(Rows from a dataset)
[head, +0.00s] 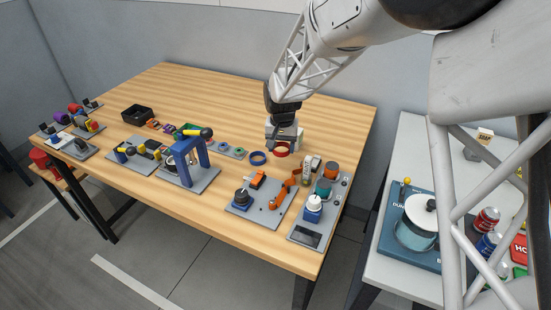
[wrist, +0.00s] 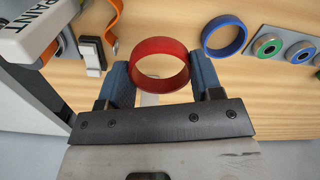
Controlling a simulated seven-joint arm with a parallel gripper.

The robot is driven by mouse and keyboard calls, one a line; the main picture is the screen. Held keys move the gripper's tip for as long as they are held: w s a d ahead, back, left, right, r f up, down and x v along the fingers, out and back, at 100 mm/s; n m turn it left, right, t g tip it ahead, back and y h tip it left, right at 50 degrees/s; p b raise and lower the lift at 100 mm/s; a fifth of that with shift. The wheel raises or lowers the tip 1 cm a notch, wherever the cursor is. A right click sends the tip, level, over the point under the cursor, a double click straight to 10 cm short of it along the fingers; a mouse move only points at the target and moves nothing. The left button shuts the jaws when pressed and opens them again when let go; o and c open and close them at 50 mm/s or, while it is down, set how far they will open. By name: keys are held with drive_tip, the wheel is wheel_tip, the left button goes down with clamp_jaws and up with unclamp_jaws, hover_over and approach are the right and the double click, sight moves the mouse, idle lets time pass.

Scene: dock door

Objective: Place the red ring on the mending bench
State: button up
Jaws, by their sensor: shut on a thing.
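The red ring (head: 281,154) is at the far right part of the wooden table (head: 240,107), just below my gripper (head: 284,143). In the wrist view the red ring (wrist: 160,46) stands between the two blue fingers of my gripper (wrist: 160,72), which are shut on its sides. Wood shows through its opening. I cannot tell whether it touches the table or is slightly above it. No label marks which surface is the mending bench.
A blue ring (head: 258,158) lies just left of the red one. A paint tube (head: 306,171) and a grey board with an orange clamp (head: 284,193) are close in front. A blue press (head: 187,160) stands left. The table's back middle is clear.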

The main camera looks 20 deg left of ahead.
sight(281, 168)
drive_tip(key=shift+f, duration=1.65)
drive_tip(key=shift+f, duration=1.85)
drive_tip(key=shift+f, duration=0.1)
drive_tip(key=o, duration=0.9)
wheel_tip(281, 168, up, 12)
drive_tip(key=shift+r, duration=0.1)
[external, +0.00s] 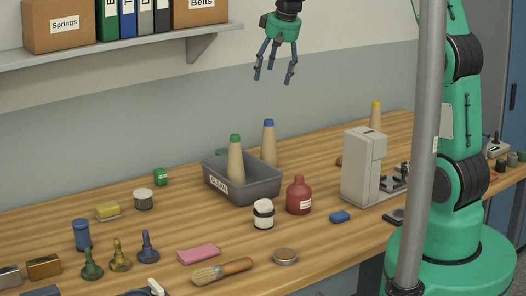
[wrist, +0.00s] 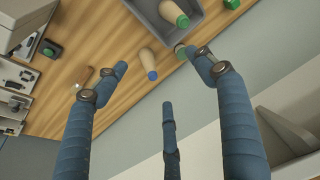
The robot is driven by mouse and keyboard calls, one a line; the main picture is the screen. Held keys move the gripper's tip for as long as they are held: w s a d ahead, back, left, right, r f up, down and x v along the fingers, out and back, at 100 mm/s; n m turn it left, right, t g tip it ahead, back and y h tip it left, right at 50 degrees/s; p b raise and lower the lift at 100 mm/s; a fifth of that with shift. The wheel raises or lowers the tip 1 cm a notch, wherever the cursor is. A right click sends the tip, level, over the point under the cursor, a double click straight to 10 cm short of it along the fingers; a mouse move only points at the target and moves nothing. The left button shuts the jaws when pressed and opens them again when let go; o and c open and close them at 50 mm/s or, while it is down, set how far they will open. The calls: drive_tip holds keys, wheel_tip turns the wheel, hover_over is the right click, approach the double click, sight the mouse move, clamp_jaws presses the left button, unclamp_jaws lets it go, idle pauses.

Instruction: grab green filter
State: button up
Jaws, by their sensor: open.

# [Job]
Repeat the data exactly, dropping every picture it holds.

# [Answer to this exercise]
[head, +0.00s] 
[wrist, +0.00s] 
Controlling a simulated seven-joint arm with a parallel gripper.

The robot is driven by mouse and keyboard calls, one a line; the main picture is the screen. Held keys move the gripper's tip for as long as they are held: w s a d ahead, back, left, right, r f up, down and x v along the fingers, out and back, at 100 mm/s; n m turn it left, right, t g tip it ahead, back and y h tip it left, right at 50 degrees/s; p b raise and lower the lift at 100 mm/s; a fifth of that with shift. The wheel raises or lowers the tip 1 cm a notch, wherever the cursor is. A right click sends the tip, level, over the point under the cursor, a double click straight to 10 cm short of it along the fingers; a mouse move only points at the target and moves nothing. The left button shuts the jaws when pressed and opens them again when let go; o and c open and close them at 50 mm/s or, while it is down, set how far they will open. By name: keys are held with drive_tip, the wheel is wheel_tip, the left button goes down with clamp_jaws and up with unclamp_jaws, hover_over and approach are the right and the double click, sight moves the mouse, idle lets time pass.

Scene: dock door

Objective: Place the red ring on the mending bench
State: button up
Jaws, by their sensor: shut on a thing.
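The red ring (head: 281,154) is at the far right part of the wooden table (head: 240,107), just below my gripper (head: 284,143). In the wrist view the red ring (wrist: 160,46) stands between the two blue fingers of my gripper (wrist: 160,72), which are shut on its sides. Wood shows through its opening. I cannot tell whether it touches the table or is slightly above it. No label marks which surface is the mending bench.
A blue ring (head: 258,158) lies just left of the red one. A paint tube (head: 306,171) and a grey board with an orange clamp (head: 284,193) are close in front. A blue press (head: 187,160) stands left. The table's back middle is clear.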

The main camera looks 20 deg left of ahead.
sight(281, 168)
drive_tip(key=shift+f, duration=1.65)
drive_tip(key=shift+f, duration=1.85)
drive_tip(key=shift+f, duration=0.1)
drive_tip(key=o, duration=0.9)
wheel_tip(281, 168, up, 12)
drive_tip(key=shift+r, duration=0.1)
[external, +0.00s] 
[wrist, +0.00s] 
The robot is driven by mouse and keyboard calls, one a line; the main picture is the screen. Held keys move the gripper's tip for as long as they are held: w s a d ahead, back, left, right, r f up, down and x v along the fingers, out and back, at 100 mm/s; n m turn it left, right, t g tip it ahead, back and y h tip it left, right at 50 degrees/s; p b raise and lower the lift at 100 mm/s; a fifth of that with shift. The wheel raises or lowers the tip 1 cm a notch, wherever the cursor is. A right click sends the tip, level, over the point under the cursor, a double click straight to 10 cm short of it along the fingers; a mouse move only points at the target and moves nothing. The left button shuts the jaws when pressed and opens them again when let go; o and c open and close them at 50 mm/s or, while it is down, set how far they will open. The calls: drive_tip holds keys, wheel_tip turns the wheel, hover_over is the right click, approach the double click, sight the mouse move, clamp_jaws presses the left button, unclamp_jaws lets it go, idle pauses.

Instruction: grab green filter
State: button up
Jaws, by their sensor: open.

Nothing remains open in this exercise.